Arithmetic coder with an adaptive model
If we do not want to assume known frequencies, we can use a simple adaptive model. The frequency count for each symbol is initialized to one. As the encoder processes symbols it increments the counts to update the probability model. The decoder mimics this process exactly, but in reverse. We still need to know all distinct symbols that the encoder and decoder expects to see beforehand though (unless we iterate over the data twice).
>>> symbols = list(set(message))
>>> encoder = ArithmeticEncoder(symbols, bits=32)

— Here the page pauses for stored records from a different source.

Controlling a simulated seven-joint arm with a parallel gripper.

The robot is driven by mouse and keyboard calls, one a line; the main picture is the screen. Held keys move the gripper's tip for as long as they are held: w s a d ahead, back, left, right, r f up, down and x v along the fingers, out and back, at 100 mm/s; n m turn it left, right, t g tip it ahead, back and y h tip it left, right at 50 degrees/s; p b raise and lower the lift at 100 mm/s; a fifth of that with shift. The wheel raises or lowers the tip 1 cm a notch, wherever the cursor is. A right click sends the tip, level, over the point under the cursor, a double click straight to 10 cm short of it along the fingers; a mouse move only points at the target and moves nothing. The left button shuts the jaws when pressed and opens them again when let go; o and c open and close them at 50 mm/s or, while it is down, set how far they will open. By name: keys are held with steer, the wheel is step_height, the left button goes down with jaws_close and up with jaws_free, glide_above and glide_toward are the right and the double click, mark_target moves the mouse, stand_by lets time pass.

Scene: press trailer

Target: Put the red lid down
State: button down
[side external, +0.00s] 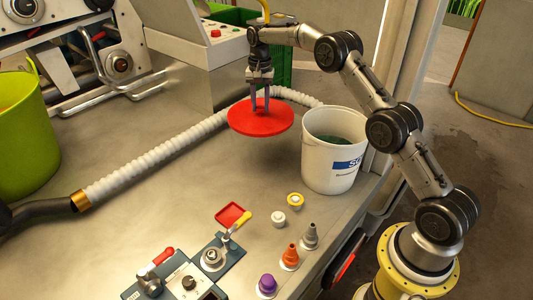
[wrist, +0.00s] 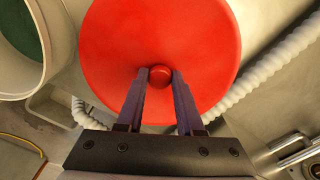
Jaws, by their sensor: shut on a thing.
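The red lid (side external: 261,120) is a flat round disc with a small knob in its middle. My gripper (side external: 260,106) is shut on that knob, seen from above in the side view. In the wrist view my gripper (wrist: 160,76) has one finger on each side of the knob, and the lid (wrist: 200,35) fills the upper middle. The lid appears to hang level above the metal table (side external: 180,200), left of the white bucket. The height of the gap cannot be told exactly.
The open white bucket (side external: 330,165) holds something dark green. A ribbed white hose (side external: 150,155) crosses the table behind the lid. Bare table lies left of centre.

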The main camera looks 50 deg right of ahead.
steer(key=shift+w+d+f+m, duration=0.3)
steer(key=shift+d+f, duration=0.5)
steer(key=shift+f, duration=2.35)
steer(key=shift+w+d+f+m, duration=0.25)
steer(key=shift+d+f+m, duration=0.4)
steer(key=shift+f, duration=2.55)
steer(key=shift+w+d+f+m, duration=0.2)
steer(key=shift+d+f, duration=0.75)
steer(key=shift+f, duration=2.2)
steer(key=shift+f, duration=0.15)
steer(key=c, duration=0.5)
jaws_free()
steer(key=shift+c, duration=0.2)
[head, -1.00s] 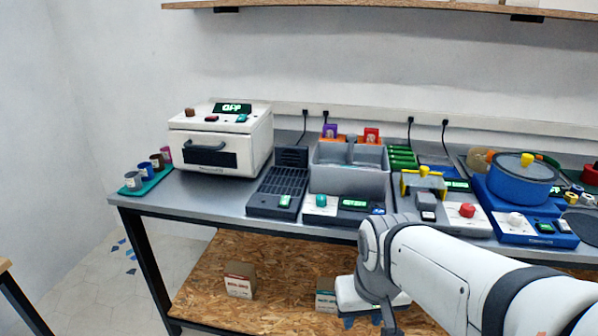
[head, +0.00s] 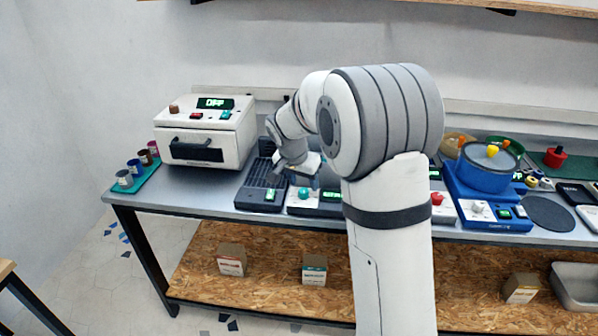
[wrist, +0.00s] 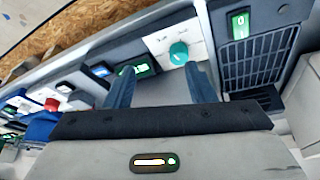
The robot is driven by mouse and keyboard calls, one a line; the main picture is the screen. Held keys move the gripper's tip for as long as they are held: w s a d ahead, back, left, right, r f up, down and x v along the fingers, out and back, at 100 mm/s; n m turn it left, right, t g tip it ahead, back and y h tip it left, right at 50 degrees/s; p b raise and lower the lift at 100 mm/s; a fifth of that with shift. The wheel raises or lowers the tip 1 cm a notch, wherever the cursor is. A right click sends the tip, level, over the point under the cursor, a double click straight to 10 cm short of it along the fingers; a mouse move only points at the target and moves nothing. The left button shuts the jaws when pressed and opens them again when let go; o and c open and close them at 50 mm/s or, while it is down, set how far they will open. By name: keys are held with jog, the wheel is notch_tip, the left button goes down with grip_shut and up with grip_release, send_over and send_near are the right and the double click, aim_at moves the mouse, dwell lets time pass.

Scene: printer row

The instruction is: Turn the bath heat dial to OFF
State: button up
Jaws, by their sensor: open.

>>> bits = list(encoder.encode(message))
>>> len(bits)
5260166
>>> decoded = list(encoder.decode(bits))
>>> decoded == message
True
A comparison table
Comparing all the methods we’ve mentioned, we get the following table.
Compression Method | Bits Used |
---|---|
Naive encoding (7 bits/symbol) | 8,149,967 |
Huffman encoding | 5,298,110 |
Arithmetic encoding (adaptive) | 5,260,166 |
Arithmetic encoding (fixed) | 5,259,420 |
Shannon entropy bound | 5,259,418.9 |
Naively encoding each symbol using a fixed bit length is wasteful, since it does not account for the fact that some symbols are much more frequent than others. Huffman encoding improves greatly upon this, but arithmetic encoding is even better and is able to get within two bits of the Shannon bound.
Summary
Arithmetic coding maps a sequence of symbols into a sequence of bits. Unlike Huffman coding, there is no one-to-one correspondence between a single symbol and a single bit sequence. Both methods exploit the fact that some symbols are typically more common than others.
With arithmetic coding there are two types of probability models: fixed and adaptive. A fixed model uses a static frequency count, computed by either looping the data in advance or by observing a larger corpus of text. A dynamic model starts out with equal probabilities for all symbols, and adapts to the specific message as it iterates through the symbols. Regardless of which model is used, the logic of the decoder must exactly match the logic of the encoder.